Ultimately, your contribution is remembered far more than the designation you held.


You have spoken about individual officers exercising judgement under pressure. That raises a broader question about the relationship between civil servants and the political leadership they serve. Public debate often presents politicians and bureaucrats as being at odds with one another. In practice, what should a healthy relationship between the political executive and the civil service look like?

I think the first thing every civil servant must remember is where accountability ultimately lies. In our democratic system, it is the elected representative who is answerable to the people. Every five years, politicians have to go back to the electorate and justify the policies they pursued. Bureaucrats do not carry that political accountability.

That is why the role of a civil servant is fundamentally advisory, and then an implementer of policy. Your responsibility is to give your political executive the best professional advice you can. You should present the evidence, explain the implications and recommend what you genuinely believe is the best course of action. 

Once the political leadership has taken a decision within the framework of law, it becomes the responsibility of the bureaucracy to implement that decision sincerely. A civil servant should not try to undermine a policy simply because it was different from the one he or she recommended.

Policy is rarely about absolute right or wrong. Most policy choices involve balancing competing considerations. Consider free public transport. One person may argue that every service should recover its costs and that nothing should be free. Another may argue that free bus travel encourages people to shift away from private vehicles, reduces congestion and brings environmental benefits. Both positions have a certain logic.

Ultimately, these are choices that elected governments must make. The responsibility of the civil servant is to ensure that those choices are informed by honest advice. Once a decision has been taken, the responsibility is to implement it to the best of one’s ability. Advising without fear and implementing with commitment lies at the heart of a professional civil service 


A change in government is often followed by a reshuffle of senior officials. Beyond politics, what considerations usually shape these decisions, and what do they tell us about the relationship between elected governments and the civil service?

The first thing to understand is that this varies enormously from one state to another. Some states witness only a handful of transfers after a change in government, while others see widespread reshuffles. Much depends on the administrative culture of the state. Tamil Nadu, in my experience, has generally been a bureaucracy-driven state, where the administrative system continues to function regardless of which political party is in office.

That said, some changes are perfectly natural. Take the example of the Chief Minister’s Office. A new Chief Minister must have senior officers in whom he or she has complete confidence. It would be unrealistic to expect every key officer from the previous administration to continue in exactly the same role.

Another reason transfers happen is that officers often develop a strong commitment to the policies they have helped design and implement. If a new government wants to pursue a different policy direction, it may simply prefer someone who comes to the role without that prior attachment. That is not necessarily about distrust; it can be a practical way of giving a new administration a fresh start.

The responsibility of a civil servant is to serve whichever elected government the people have chosen, with the same professionalism, integrity and commitment.


Political transitions are one test of administrative institutions.
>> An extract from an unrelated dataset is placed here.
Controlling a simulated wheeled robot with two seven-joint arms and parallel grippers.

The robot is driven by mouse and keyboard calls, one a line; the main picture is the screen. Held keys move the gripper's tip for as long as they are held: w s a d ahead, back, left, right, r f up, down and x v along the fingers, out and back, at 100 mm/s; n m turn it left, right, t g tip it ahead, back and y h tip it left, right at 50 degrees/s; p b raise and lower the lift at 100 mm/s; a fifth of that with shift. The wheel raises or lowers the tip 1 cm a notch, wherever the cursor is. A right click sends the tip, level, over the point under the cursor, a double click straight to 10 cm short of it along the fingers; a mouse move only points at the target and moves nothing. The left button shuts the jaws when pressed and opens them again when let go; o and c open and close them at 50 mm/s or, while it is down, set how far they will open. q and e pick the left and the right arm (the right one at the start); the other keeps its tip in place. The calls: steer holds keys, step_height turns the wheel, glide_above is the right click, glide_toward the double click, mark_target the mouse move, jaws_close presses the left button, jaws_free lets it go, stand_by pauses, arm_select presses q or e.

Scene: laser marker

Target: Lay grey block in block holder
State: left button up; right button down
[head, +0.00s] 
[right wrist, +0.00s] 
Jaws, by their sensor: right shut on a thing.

Elections are another, where public confidence depends on both political actors and the civil service. Drawing on your experience as Chief Electoral Officer during the 2011 Tamil Nadu Assembly elections, what does it take for an election administration to earn public confidence?

Election is one area where the difference between an election machinery being regarded very highly and machinery being seen with extreme suspicion, is dependent on the visible attitude and behaviour of the electoral authorities. It is very important that their functioning is transparent and non-partisan and also seen as that by everyone. Even justified decisions are criticized, if you are seen as partisan.

That was the mantra adopted in the 2011 Assembly election. It  was a very unusual election. There was already a widespread perception that money power could play a decisive role. Much of that stemmed from what had allegedly happened in the Tirumangalam by-election earlier, where large-scale cash distribution had become a major talking point. The expectation was that the same model would now be replicated across the state.

My appointment was non-partisan, as I was selected by the Election Commission from a panel of names submitted by the State Government. At the time, I was serving as Secretary (Expenditure) in the State Government, and my name was one of three forwarded to the Election Commission for consideration. It was through this process that I came to be appointed as the Chief Electoral Officer.

The Election Commission had already developed several Standard Operating Procedures to curb the movement of illicit cash, but many of them had never really been implemented at scale. Tamil Nadu became one of the first places where these measures were enforced rigorously. We began systematic vehicle checks and tightened surveillance on the movement of cash across the state.

The immediate effect was that large-scale movement of money became extremely difficult. After the election results were announced, many people attributed the outcome to strong checks on cash distribution. Whether that alone influenced the outcome is difficult to say, but it undoubtedly strengthened public confidence that the rules were being enforced impartially.

Looking back, what stayed with me was how much difference consistent implementation of established procedures can make. The Election Commission’s systems already existed; our responsibility was to enforce them without fear or favour. When institutions function that way, public confidence in elections naturally grows.